──────── Material provided ────────

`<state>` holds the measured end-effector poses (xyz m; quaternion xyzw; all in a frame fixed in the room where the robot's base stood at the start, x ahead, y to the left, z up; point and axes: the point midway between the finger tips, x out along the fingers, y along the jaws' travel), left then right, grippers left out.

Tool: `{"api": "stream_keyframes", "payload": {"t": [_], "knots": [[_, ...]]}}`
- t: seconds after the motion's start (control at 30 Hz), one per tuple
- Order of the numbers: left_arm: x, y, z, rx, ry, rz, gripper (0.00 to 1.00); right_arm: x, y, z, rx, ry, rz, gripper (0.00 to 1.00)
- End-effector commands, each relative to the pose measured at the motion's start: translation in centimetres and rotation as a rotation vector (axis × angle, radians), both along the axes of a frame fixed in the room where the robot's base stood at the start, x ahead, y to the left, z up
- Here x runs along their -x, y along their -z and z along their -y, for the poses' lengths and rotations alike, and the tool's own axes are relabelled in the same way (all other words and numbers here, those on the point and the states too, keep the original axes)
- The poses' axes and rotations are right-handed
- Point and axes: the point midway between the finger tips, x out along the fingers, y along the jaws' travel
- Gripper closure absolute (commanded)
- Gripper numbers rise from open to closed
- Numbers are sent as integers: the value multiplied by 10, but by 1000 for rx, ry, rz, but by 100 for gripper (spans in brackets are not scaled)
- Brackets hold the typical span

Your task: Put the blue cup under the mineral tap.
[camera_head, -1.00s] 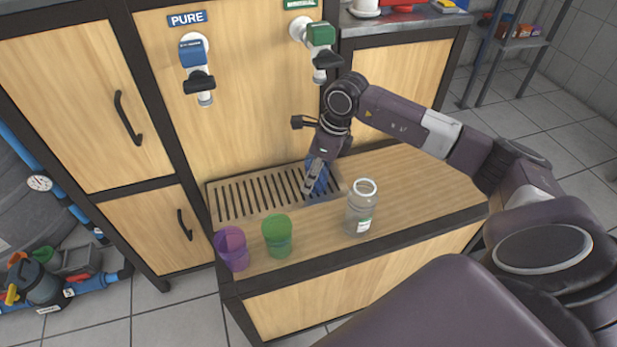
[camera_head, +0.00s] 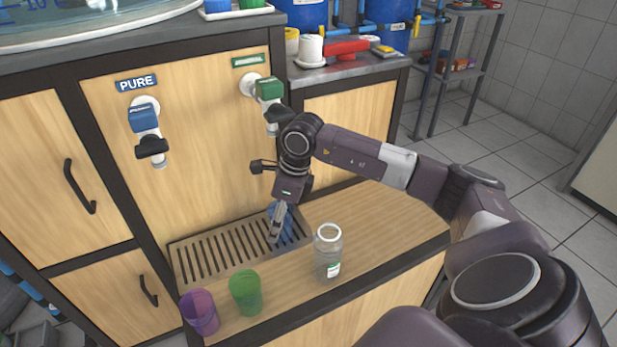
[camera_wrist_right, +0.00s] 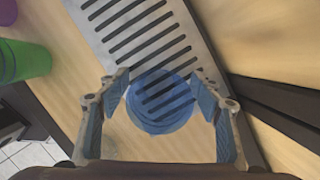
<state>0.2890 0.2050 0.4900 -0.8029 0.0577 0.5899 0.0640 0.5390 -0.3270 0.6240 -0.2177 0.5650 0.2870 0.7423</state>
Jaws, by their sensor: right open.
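The see-through blue cup (camera_head: 285,217) stands upright at the right end of the slotted drip tray (camera_head: 176,266), partly hidden by my right gripper (camera_head: 276,232). In the wrist view the blue cup (camera_wrist_right: 160,105) lies between the two open fingers of my right gripper (camera_wrist_right: 160,76), with a small gap at each side. The cup overlaps the slots of the tray (camera_wrist_right: 112,15). My left gripper is out of view.
A glass bottle (camera_head: 328,252) stands on the wooden ledge just right of my right gripper. A green cup (camera_head: 245,292) and a purple cup (camera_head: 200,312) stand at the front left. The ledge's right part is clear.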

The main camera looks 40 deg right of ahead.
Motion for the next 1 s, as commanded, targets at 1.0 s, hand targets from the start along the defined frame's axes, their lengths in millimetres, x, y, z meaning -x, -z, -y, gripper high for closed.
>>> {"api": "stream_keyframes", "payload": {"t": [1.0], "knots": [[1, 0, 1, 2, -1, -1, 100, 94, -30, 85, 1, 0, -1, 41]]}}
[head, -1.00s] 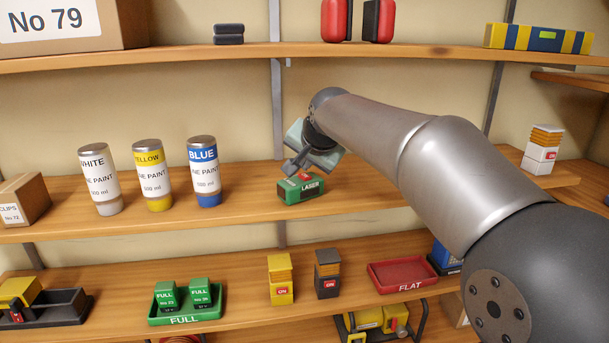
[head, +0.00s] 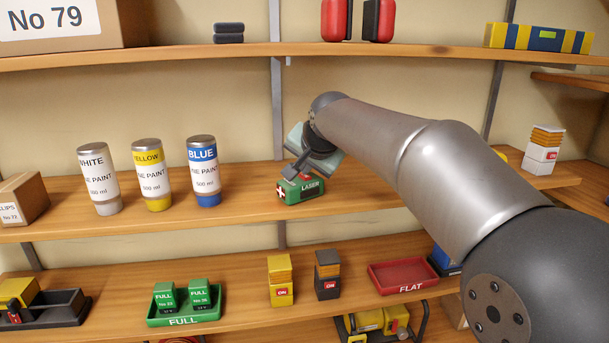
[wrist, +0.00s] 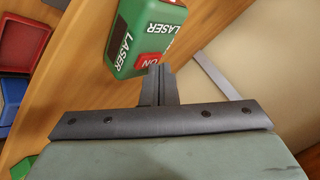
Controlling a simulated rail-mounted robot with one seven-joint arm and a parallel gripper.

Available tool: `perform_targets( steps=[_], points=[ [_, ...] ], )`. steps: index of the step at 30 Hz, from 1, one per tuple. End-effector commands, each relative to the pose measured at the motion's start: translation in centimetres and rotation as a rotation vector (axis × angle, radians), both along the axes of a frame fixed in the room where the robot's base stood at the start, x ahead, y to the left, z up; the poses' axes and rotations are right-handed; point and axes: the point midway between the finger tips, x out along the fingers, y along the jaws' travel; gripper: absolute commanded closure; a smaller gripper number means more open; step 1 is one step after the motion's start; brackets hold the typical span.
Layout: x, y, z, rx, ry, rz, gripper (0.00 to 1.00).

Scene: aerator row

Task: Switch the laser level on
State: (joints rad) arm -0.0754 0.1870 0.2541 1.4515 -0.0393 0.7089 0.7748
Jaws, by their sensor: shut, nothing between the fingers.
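The laser level (head: 308,197) is a small green box marked LASER on the middle shelf, right of the paint cans. My gripper (head: 289,174) is shut and empty, angled down at the top of the box. In the wrist view the fingertips of my gripper (wrist: 157,68) are at the switch's edge; I cannot tell whether they touch it.
White, yellow and blue paint cans (head: 153,178) stand to the left on the same shelf. The upper shelf (head: 240,52) is above my gripper. The lower shelf holds a green tray (head: 184,319), two ON-marked blocks (head: 280,280) and a red tray (head: 404,277). Bare shelf lies around the laser level.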

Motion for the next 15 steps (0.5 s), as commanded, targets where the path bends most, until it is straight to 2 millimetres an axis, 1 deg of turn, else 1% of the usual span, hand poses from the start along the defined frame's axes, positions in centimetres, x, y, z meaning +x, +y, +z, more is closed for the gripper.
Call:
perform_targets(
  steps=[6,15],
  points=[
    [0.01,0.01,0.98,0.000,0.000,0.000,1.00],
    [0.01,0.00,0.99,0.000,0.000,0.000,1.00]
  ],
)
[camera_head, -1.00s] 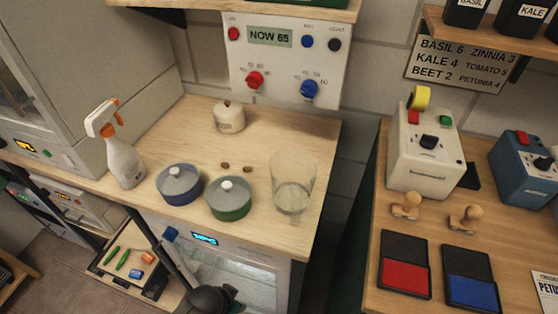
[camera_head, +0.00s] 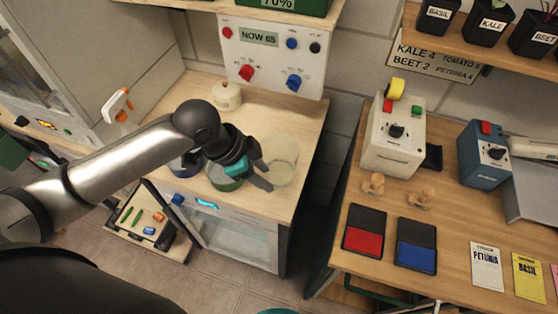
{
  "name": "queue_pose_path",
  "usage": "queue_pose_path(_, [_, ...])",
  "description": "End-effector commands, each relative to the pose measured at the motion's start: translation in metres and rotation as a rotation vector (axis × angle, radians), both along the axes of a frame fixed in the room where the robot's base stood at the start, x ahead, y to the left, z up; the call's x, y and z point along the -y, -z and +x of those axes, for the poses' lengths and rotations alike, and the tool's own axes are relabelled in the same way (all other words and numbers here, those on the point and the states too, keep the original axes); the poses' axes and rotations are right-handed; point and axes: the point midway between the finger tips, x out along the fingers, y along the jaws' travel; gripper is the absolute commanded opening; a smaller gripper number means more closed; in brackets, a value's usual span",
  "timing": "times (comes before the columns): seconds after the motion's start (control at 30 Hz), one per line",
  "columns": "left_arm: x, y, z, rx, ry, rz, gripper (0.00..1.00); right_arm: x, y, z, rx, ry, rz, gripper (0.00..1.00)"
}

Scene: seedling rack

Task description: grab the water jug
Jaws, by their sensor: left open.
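The clear water jug (camera_head: 284,158) stands near the right edge of the wooden counter (camera_head: 300,118). It is see-through, so its outline is faint. My left gripper (camera_head: 262,168) reaches in from the left and is open, its fingers at the left side of the jug. A finger overlaps the jug's lower left in the picture. I cannot tell whether it touches. My right gripper is not in view.
A green-sided pot (camera_head: 222,181) and a blue one (camera_head: 184,166) stand left of the jug, partly behind my gripper. A cream canister (camera_head: 227,97) is behind. A spray bottle (camera_head: 118,106) is partly hidden. A gap separates the right bench (camera_head: 345,205).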

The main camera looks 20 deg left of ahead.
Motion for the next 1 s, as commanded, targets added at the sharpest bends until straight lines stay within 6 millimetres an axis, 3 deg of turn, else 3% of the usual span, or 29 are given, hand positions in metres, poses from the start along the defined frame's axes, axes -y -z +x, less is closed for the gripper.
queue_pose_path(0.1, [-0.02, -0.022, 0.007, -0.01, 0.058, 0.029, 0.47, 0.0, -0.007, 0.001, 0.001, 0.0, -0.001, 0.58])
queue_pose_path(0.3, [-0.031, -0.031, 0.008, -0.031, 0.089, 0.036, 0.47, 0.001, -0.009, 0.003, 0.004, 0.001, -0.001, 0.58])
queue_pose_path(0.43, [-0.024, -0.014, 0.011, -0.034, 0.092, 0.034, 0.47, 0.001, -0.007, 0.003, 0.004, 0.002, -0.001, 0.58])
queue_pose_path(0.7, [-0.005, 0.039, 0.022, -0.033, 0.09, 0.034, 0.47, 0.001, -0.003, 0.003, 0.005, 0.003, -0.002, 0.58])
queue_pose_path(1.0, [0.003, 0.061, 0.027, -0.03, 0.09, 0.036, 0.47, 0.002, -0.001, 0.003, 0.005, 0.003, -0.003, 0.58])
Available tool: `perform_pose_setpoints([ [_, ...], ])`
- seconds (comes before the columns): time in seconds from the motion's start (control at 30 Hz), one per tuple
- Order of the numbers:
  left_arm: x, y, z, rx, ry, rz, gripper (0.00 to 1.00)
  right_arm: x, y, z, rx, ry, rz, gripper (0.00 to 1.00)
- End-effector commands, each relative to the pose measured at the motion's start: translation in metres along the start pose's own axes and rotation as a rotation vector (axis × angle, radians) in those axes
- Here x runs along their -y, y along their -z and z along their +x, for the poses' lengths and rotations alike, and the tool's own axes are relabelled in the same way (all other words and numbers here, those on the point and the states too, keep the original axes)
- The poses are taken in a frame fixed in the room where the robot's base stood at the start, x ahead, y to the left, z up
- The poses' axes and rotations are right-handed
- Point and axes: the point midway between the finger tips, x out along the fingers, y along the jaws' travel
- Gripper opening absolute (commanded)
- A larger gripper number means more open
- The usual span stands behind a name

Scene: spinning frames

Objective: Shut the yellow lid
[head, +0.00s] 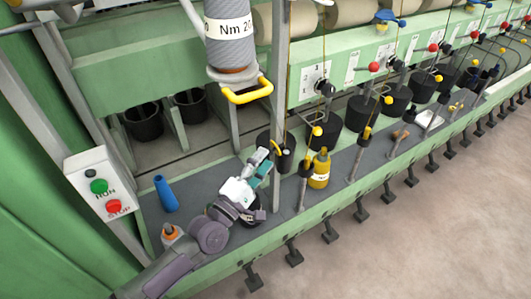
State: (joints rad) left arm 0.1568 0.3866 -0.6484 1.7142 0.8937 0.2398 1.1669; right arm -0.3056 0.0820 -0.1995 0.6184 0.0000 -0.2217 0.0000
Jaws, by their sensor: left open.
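A small yellow curved piece (277,147), which looks like a lid, stands tilted at a dark cylindrical can (284,160) on the grey shelf. A yellow canister (319,170) with a pale label stands to its right; its top is narrow. My left gripper (264,159) is open, with grey and teal fingers, just left of the yellow piece. I cannot tell whether they touch. My left arm reaches in from the lower left, low over the shelf. My right gripper is not in view.
A grey bobbin (231,40) with a yellow handle hangs above, beside a vertical post (279,80). A blue tube (165,194) and a RUN/STOP box (100,187) are at left. Several dark cans and short posts line the shelf to the right.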

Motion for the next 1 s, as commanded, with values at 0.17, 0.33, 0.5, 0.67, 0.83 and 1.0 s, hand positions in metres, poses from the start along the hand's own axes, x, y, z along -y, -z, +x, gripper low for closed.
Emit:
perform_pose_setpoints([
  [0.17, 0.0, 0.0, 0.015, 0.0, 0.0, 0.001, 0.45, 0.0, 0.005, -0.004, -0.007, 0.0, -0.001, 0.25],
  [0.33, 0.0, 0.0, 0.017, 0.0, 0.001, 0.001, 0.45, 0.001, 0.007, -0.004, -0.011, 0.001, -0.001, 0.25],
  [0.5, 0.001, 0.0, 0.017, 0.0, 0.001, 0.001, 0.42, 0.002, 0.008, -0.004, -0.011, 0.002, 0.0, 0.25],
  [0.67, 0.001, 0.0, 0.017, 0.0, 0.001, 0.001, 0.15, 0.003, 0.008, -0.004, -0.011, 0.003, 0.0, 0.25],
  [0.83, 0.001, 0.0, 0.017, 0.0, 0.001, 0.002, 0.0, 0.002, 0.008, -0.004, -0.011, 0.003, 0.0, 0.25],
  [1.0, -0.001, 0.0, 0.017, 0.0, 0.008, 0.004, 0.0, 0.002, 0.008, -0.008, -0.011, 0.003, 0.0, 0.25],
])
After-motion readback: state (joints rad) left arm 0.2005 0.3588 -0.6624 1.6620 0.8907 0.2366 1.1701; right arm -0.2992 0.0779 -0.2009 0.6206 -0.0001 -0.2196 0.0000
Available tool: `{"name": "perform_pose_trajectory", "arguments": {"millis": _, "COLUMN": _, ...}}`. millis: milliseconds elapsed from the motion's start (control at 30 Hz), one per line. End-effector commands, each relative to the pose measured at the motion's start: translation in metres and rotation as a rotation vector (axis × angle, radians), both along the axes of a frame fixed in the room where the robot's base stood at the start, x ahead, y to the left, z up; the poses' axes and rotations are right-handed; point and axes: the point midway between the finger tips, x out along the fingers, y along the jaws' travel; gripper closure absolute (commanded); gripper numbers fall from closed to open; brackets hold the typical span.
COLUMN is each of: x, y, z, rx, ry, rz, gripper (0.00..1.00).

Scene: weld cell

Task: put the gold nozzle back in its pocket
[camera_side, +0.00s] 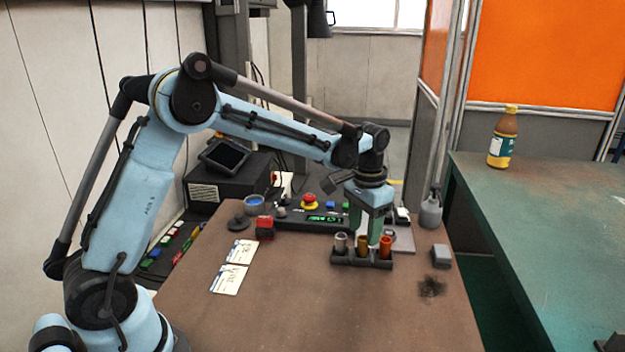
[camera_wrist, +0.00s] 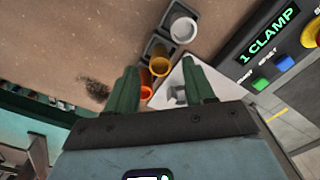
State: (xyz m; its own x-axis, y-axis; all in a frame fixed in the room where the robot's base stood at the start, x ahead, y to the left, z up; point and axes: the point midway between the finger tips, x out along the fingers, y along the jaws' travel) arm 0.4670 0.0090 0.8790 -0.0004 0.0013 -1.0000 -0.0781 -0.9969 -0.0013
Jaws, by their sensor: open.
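The gold nozzle (camera_side: 362,245) stands upright in the middle of a dark rack (camera_side: 362,262), in line with the rack's middle pocket. A silver nozzle (camera_side: 341,243) stands to its left and an orange-red nozzle (camera_side: 386,247) to its right. My gripper (camera_side: 365,236) is open, its green fingers pointing down just above and behind the rack. In the wrist view, the gold nozzle (camera_wrist: 160,65) shows beyond the gap between my fingertips (camera_wrist: 159,64). Nothing is held. The nozzle's lower end is hidden inside the rack.
A control panel (camera_side: 300,217) with a red button and green display runs behind. A pale plate (camera_side: 402,241) lies right behind the rack, with a grey block (camera_side: 441,256) further right. Two white cards (camera_side: 229,279) lie left. The table front is clear.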

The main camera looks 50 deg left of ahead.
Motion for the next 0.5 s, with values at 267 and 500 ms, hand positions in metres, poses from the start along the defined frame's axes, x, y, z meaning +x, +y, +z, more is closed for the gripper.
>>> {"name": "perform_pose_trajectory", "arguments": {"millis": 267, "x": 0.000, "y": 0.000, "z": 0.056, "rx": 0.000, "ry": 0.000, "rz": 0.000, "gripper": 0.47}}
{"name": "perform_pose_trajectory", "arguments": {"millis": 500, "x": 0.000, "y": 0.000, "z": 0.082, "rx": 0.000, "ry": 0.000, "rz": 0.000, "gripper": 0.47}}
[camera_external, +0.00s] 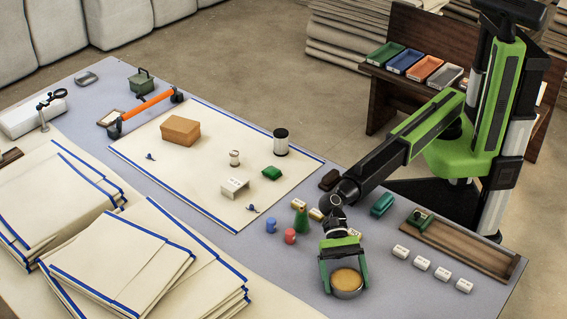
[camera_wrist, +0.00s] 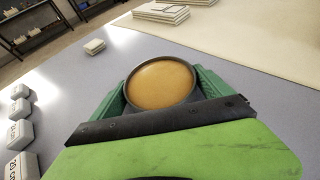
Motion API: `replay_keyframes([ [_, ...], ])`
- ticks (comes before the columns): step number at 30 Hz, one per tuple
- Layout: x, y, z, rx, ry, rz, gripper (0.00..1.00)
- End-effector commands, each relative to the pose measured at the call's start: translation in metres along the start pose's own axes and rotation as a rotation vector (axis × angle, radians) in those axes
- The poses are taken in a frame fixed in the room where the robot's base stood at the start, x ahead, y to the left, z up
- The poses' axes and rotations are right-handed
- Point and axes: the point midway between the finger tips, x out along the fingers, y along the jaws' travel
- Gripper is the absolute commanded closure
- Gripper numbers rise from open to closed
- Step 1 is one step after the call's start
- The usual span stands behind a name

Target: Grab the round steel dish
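The round steel dish (camera_external: 347,294) has a dark metal rim and a tan-orange surface inside. It is near the front edge of the table. My gripper (camera_external: 346,277) has its green fingers on either side of the dish, close against its wall. In the wrist view the dish (camera_wrist: 161,84) sits upright between the fingers of my gripper (camera_wrist: 161,92), with the rim in full view. The fingers look shut on it. I cannot tell whether its bottom touches the table.
Several white labelled blocks (camera_external: 421,263) stand right of the dish, by a wooden tray (camera_external: 470,250). Red (camera_external: 290,236) and blue (camera_external: 271,225) cylinders and a green cone (camera_external: 301,221) stand behind left. Folded cloths (camera_external: 130,262) fill the left. Grey table (camera_external: 290,275) is clear left of the dish.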

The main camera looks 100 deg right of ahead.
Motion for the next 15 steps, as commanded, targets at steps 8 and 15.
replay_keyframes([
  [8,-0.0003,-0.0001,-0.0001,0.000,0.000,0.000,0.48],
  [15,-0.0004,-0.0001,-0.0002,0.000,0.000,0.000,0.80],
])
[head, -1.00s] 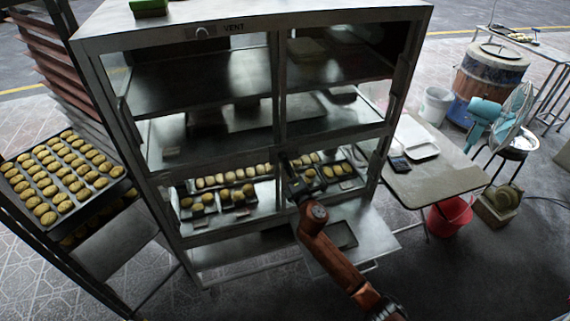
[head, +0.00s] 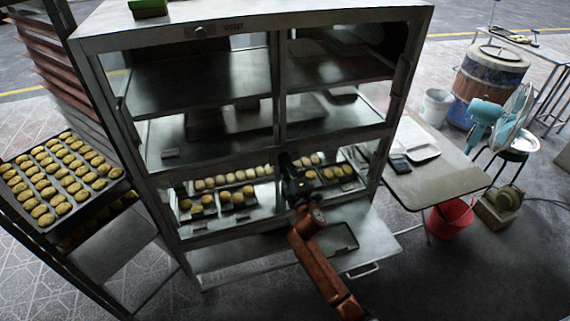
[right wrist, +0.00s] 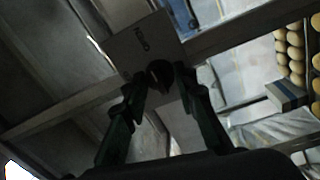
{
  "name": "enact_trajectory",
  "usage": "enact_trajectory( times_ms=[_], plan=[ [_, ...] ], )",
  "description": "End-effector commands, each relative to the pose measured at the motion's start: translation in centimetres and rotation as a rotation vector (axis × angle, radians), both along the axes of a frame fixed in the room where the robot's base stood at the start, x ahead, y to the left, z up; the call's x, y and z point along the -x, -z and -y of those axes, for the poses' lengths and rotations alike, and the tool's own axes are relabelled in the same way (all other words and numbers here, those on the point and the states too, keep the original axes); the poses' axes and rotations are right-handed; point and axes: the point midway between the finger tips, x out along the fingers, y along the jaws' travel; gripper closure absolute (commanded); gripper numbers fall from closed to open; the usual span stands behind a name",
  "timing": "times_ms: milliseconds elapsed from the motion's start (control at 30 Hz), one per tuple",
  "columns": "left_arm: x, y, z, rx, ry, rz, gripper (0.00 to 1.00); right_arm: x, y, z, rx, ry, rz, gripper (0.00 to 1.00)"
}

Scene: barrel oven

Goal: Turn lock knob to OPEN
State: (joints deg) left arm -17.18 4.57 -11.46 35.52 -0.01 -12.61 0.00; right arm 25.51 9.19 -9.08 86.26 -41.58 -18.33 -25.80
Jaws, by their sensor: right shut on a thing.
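The lock knob (right wrist: 159,75) is a small dark round knob in the right wrist view. It sits on a grey plate (right wrist: 140,42) with lettering that reads OPEN, upside down in this view. My right gripper (right wrist: 165,88) has its two dark fingers on either side of the knob and is shut on it. In the head view the right gripper (head: 287,165) is at the middle post of the cabinet, low between the left and right bays, and the knob is hidden. My left gripper is not in view.
A tray of buns (head: 60,175) stands left. A side table (head: 440,180), red bucket (head: 452,216) and fan (head: 510,120) are right.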

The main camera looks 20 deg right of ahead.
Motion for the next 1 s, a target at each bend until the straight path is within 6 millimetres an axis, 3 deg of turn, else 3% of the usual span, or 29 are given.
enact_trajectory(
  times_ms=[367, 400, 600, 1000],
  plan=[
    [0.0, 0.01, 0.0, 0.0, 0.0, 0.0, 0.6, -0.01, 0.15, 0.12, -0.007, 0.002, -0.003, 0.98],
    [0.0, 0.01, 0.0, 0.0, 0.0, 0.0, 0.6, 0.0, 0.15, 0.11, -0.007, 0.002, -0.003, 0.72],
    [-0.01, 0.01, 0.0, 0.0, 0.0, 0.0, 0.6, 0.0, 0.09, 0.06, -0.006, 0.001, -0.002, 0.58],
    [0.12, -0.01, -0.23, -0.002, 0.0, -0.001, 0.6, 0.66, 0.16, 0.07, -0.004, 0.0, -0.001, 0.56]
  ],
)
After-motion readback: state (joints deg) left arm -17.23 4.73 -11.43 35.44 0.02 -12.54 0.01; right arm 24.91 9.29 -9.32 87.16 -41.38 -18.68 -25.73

────────

** Exercise requirements **
Set down the lines running from the one with "[camera_wrist_right, +0.00s]" through the one with "The main camera looks 40 deg right of ahead.", both ends kept, exactly and with no pictures.

** The result **
[camera_wrist_right, +0.00s] 
<state>0.2890 0.2050 0.4900 -0.8029 0.0577 0.5899 0.0640 0.5390 -0.3270 0.6240 -0.2177 0.5650 0.2870 0.7423</state>
Jaws, by their sensor: right open.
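The see-through blue cup (camera_head: 285,217) stands upright at the right end of the slotted drip tray (camera_head: 176,266), partly hidden by my right gripper (camera_head: 276,232). In the wrist view the blue cup (camera_wrist_right: 160,105) lies between the two open fingers of my right gripper (camera_wrist_right: 160,76), with a small gap at each side. The cup overlaps the slots of the tray (camera_wrist_right: 112,15). My left gripper is out of view.
A glass bottle (camera_head: 328,252) stands on the wooden ledge just right of my right gripper. A green cup (camera_head: 245,292) and a purple cup (camera_head: 200,312) stand at the front left. The ledge's right part is clear.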

The main camera looks 40 deg right of ahead.

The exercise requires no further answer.